Pierre-Louis Peny, MM (Memento mori)

Des objets complexes du quotidien donnent également lieu à une sculpture noble, MM (Memento mori). L’ordinateur de Pierre-Louis Peny a rendu l’âme. L’artiste n’arrivait pas à jeter cet outil précieux. Il l’a désossé et déposé sur un châssis. Cette pièce anachronique devient dès lors inerte, comme une stèle funéraire dédiée à cet objet symbole de notre société technologique.

P-L. P. a développé un intérêt pour la cartographie marine, qui ressemble à un réseau abstrait occupant le vide de la mer. Il en est de même pour les cartes stellaires. La sculpture qui porte le titre de Conquête spatiale présente des tracés assemblés par des points de soudure. Ces espaces flottants, fixés par des aimants, sont flexibles, quelle que soit la position. Le métal est utilisé pour ses propriétés : la chaleur de la soudure ne dissimule rien et crée un objet indéterminé.

 

Des pistes de développement surprenantes

Enfin, son travail avec les champignons provient de ses recherches menées depuis des années avec la pierre. En 2017, il dévoile un travail sur le parking du Musée d’Art Moderne et Contemporain de Strasbourg, dans les mêmes conditions que dans certaines carrières. Sa démarche avec les pierres, et notamment les marbres de Carrare, joue des propriétés du matériau, et questionne le temps, le moment, la ruine.

Ici , il s’agit de s’adapter à un contexte urbain. Une voiture devient une cave à champignons vivants. L’artiste leur permet de se développer, de matérialiser une dégradation dans le temps (leur forme évolue). Ce travail présente certes une forme plastique, mais c’est aussi un travail de jardinier, qui tient compte du processus naturel d’entropie (la complexification des choses avec le temps).

Pierre-Louis Peny, Mullca, 2020

Par la suite, une exposition collective en 2021, près d’Ornans, l’amène à découvrir une nouvelle manière de travailler le champignon.

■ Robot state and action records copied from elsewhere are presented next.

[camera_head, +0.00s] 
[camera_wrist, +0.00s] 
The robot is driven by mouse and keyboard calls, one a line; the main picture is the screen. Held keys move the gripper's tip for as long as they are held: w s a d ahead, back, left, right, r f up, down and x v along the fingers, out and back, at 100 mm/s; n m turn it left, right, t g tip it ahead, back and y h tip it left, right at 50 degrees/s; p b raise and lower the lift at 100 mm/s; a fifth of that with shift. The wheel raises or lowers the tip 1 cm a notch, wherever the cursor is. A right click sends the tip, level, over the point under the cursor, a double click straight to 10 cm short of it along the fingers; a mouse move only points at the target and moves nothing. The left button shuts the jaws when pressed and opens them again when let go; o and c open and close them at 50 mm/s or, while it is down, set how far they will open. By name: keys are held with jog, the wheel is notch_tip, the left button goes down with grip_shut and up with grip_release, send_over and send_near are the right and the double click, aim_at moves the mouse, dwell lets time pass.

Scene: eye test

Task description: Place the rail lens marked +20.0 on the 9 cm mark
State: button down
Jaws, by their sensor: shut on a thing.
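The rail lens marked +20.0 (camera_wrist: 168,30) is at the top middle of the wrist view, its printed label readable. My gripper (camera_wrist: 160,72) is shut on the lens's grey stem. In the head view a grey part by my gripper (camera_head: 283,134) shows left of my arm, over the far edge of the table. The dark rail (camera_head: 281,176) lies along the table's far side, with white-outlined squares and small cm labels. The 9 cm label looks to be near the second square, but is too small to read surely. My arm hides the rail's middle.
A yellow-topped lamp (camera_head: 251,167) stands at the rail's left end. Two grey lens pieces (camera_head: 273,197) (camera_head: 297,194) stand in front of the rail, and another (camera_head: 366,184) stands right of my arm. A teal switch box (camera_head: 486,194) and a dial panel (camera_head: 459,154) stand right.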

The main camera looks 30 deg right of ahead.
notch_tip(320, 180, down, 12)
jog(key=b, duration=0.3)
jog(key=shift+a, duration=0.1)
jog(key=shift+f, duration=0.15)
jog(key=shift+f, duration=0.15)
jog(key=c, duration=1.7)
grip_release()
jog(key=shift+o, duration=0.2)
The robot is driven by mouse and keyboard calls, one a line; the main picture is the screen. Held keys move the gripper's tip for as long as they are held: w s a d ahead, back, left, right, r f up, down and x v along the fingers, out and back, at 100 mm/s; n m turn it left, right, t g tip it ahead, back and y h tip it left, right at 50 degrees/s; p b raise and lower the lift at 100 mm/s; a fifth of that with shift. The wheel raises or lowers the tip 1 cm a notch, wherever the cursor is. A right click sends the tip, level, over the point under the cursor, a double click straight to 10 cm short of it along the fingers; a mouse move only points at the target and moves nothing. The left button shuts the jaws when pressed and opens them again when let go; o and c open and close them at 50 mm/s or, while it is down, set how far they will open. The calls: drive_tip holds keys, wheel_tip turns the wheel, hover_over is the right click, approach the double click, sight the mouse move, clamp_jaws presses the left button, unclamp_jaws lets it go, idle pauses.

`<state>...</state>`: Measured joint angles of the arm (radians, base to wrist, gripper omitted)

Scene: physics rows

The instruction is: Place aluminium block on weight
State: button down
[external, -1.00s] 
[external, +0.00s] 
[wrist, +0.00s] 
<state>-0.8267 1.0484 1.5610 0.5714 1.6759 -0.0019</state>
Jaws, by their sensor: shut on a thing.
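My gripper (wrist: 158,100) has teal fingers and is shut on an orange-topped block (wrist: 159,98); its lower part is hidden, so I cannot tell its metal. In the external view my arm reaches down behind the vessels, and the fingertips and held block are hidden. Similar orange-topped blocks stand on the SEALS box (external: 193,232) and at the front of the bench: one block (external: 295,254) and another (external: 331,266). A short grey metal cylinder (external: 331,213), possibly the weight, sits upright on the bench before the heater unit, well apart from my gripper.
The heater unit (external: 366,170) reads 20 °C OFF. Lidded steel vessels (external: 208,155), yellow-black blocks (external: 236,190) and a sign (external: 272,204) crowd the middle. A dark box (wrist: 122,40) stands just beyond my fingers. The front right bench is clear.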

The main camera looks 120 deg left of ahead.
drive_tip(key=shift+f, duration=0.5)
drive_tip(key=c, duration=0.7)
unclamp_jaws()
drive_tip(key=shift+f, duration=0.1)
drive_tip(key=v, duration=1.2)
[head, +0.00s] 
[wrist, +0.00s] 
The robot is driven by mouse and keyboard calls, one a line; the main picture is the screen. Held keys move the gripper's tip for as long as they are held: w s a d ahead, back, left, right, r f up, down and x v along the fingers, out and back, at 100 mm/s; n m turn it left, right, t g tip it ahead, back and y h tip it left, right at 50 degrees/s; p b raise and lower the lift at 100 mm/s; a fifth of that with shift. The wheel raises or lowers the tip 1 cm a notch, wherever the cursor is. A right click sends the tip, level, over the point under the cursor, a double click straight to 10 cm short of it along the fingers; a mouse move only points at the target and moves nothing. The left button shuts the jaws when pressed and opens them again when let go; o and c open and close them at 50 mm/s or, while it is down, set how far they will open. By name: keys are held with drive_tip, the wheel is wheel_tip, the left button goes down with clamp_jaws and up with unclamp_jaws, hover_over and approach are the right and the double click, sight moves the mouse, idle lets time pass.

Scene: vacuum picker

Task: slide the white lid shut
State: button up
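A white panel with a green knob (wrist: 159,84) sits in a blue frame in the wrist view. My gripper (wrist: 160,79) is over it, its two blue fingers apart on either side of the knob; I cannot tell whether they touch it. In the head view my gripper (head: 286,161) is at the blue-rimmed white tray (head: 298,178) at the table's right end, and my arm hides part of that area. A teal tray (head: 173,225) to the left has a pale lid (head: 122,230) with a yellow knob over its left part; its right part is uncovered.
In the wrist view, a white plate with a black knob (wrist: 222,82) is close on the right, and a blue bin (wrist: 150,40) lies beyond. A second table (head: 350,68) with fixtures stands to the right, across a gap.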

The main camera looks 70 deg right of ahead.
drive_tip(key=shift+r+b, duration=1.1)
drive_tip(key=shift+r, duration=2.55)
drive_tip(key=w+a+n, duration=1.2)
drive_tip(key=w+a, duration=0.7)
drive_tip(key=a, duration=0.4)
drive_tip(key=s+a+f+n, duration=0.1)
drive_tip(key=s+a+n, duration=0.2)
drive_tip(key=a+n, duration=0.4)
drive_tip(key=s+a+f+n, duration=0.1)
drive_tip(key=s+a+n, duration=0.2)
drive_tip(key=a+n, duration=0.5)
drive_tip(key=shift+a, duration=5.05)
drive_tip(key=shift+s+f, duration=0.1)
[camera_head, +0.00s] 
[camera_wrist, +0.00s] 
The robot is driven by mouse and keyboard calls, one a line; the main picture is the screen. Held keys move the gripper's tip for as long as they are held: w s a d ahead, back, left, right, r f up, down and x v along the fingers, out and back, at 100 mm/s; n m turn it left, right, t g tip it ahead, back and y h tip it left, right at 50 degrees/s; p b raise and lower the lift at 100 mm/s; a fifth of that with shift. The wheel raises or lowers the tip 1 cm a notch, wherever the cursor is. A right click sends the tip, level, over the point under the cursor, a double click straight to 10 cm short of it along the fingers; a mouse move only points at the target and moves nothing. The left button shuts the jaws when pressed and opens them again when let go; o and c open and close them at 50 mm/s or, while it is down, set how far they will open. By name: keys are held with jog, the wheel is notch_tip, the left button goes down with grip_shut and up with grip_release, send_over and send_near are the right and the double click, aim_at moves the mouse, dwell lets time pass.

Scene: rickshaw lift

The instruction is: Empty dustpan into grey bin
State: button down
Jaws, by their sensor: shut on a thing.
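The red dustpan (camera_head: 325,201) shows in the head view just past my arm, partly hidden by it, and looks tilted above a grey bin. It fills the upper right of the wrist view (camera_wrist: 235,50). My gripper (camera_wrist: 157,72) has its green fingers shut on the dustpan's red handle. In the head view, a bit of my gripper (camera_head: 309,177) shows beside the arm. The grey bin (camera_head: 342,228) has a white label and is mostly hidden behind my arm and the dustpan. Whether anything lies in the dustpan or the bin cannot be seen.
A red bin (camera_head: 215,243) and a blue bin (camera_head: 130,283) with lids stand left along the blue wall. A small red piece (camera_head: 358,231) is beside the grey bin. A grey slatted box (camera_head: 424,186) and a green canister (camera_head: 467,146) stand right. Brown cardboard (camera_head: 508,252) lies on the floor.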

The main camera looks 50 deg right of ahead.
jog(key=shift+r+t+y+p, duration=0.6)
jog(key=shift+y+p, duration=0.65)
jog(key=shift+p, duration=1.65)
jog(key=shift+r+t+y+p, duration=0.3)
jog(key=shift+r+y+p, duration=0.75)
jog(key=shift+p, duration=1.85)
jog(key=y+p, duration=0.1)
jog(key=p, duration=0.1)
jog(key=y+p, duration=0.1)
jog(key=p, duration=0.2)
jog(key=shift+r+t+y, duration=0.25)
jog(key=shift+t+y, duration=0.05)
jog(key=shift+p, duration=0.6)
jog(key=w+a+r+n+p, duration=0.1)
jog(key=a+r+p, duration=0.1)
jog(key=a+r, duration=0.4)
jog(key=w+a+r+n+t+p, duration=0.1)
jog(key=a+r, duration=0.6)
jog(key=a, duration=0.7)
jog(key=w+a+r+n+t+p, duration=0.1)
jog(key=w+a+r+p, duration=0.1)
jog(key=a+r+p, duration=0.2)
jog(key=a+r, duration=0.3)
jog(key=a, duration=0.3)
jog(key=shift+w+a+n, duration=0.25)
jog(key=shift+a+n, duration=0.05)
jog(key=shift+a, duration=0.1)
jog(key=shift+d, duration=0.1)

A partir de dessins d’architecture, il recherche une forme globale et ample, à l’échelle d’un bâtiment. Une fois taillé, le champignon aboutit à un matériau sculptural. Incrustés dans des moules à balustres par exemple, les champignons deviennent des installations, en laissant la place à des colonnes de champignons vivantes. La question de l’ornement en architecture peut ainsi être abordée par le motif émanant du champignon, qui habille la forme grâce à la décrépitude, un phénomène vivant.

Ces expériences sont revendiquées comme telles. L’artiste ne nie pas le côté amateur ; il développe ses propres recettes et joue avec la disposition des moules. L’étape suivante lui permettra de se confronter à d’autres échelles, en se rendant à l’extérieur.